Instructions to follow: Your task is to repeat only the lines from the one with "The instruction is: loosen" through the one with "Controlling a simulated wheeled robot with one", exactly as they stand, both ends included.

Given data:

┄┄┄┄┄┄┄┄┄┄

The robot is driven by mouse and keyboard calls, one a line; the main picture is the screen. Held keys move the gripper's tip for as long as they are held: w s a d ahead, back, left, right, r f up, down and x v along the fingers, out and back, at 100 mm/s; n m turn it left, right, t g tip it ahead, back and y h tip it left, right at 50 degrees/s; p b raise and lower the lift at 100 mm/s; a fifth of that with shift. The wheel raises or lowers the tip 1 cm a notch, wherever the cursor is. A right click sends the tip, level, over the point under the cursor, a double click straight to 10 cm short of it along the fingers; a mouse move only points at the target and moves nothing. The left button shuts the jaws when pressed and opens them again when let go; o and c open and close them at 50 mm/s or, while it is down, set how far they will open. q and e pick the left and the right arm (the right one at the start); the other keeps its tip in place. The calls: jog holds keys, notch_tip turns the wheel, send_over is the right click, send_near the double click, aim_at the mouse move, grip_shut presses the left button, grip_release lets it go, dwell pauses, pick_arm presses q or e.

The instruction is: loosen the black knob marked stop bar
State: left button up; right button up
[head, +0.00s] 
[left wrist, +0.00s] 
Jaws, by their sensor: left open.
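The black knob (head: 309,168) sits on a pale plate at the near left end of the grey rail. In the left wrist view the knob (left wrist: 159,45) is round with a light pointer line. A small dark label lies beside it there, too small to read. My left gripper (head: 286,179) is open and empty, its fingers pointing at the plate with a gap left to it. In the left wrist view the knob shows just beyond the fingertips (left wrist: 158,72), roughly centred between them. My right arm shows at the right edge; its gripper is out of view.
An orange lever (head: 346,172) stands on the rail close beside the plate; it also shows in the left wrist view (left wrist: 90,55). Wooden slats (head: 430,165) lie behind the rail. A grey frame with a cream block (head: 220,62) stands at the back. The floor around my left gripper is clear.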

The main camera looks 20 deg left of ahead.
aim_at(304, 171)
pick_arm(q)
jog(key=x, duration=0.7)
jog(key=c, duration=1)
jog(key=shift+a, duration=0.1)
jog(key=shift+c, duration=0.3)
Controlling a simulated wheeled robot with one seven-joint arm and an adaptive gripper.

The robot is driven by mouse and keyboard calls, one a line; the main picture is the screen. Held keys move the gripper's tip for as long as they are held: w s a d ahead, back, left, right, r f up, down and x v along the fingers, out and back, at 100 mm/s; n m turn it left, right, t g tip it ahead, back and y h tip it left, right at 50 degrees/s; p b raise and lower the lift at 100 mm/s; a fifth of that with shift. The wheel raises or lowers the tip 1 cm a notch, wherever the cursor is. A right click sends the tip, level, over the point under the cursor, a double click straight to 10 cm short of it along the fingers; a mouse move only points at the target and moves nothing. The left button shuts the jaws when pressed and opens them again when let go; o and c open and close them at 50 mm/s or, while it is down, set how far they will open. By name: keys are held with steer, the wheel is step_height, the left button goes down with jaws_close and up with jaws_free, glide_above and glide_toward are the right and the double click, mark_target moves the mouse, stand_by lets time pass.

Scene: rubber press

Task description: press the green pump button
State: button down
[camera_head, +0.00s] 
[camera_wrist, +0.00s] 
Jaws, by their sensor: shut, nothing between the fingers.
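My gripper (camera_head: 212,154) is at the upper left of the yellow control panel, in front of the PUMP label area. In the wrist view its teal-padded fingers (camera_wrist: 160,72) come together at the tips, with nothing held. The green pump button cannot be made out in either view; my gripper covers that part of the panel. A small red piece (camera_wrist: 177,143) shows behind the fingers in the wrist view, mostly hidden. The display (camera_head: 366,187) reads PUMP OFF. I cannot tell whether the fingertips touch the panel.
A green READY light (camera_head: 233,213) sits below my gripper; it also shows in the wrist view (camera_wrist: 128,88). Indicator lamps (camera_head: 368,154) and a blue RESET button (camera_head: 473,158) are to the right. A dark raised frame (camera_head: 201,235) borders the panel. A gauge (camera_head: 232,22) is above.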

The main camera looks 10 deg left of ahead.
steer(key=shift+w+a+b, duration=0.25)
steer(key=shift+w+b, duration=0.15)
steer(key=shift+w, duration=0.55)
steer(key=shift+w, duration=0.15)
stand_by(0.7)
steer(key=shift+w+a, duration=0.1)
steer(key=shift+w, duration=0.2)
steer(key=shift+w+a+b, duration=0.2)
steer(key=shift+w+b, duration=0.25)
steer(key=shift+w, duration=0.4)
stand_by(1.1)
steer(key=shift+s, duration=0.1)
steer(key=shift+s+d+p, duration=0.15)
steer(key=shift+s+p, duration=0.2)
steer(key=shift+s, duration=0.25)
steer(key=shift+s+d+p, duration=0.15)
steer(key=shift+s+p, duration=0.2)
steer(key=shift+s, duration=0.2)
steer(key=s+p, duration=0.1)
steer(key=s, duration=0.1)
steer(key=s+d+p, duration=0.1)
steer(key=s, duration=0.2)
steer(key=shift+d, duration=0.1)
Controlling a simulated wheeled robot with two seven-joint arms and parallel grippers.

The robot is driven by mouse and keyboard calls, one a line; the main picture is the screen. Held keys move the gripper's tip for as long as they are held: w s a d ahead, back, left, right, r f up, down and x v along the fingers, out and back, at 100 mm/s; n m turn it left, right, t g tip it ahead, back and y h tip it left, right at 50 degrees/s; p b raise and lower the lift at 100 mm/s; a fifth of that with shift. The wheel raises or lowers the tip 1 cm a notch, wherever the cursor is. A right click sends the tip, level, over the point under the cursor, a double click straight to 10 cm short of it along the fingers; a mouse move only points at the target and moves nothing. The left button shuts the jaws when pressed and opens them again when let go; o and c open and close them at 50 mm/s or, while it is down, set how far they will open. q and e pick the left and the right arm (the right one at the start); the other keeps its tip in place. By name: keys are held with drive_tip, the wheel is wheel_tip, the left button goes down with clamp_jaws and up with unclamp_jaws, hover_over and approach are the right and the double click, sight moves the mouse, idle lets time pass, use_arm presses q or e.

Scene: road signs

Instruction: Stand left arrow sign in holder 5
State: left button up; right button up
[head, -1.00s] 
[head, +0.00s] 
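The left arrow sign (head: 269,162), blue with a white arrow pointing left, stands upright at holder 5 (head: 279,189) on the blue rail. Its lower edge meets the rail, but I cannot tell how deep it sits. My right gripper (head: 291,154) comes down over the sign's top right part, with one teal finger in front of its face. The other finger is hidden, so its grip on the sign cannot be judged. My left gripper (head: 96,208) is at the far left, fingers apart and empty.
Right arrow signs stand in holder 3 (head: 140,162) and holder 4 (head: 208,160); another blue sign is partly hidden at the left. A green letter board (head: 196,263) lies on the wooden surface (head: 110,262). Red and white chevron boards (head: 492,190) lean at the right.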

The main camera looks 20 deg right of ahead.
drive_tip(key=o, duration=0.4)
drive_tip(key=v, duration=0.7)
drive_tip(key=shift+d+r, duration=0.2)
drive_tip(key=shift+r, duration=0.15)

┄┄┄┄┄┄┄┄┄┄

Correct result:
The instruction is: loosen the black knob marked stop bar
State: left button up; right button up
[head, +0.00s] 
[left wrist, +0.00s] 
Jaws, by their sensor: left open.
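The black knob (head: 309,168) sits on a pale plate at the near left end of the grey rail. In the left wrist view the knob (left wrist: 159,45) is round with a light pointer line. A small dark label lies beside it there, too small to read. My left gripper (head: 286,179) is open and empty, its fingers pointing at the plate with a gap left to it. In the left wrist view the knob shows just beyond the fingertips (left wrist: 158,72), roughly centred between them. My right arm shows at the right edge; its gripper is out of view.
An orange lever (head: 346,172) stands on the rail close beside the plate; it also shows in the left wrist view (left wrist: 90,55). Wooden slats (head: 430,165) lie behind the rail. A grey frame with a cream block (head: 220,62) stands at the back. The floor around my left gripper is clear.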

The main camera looks 20 deg left of ahead.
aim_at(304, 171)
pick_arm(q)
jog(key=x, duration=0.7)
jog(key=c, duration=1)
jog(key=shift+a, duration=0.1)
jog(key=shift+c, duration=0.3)
Controlling a simulated wheeled robot with one seven-joint arm and an adaptive gripper.

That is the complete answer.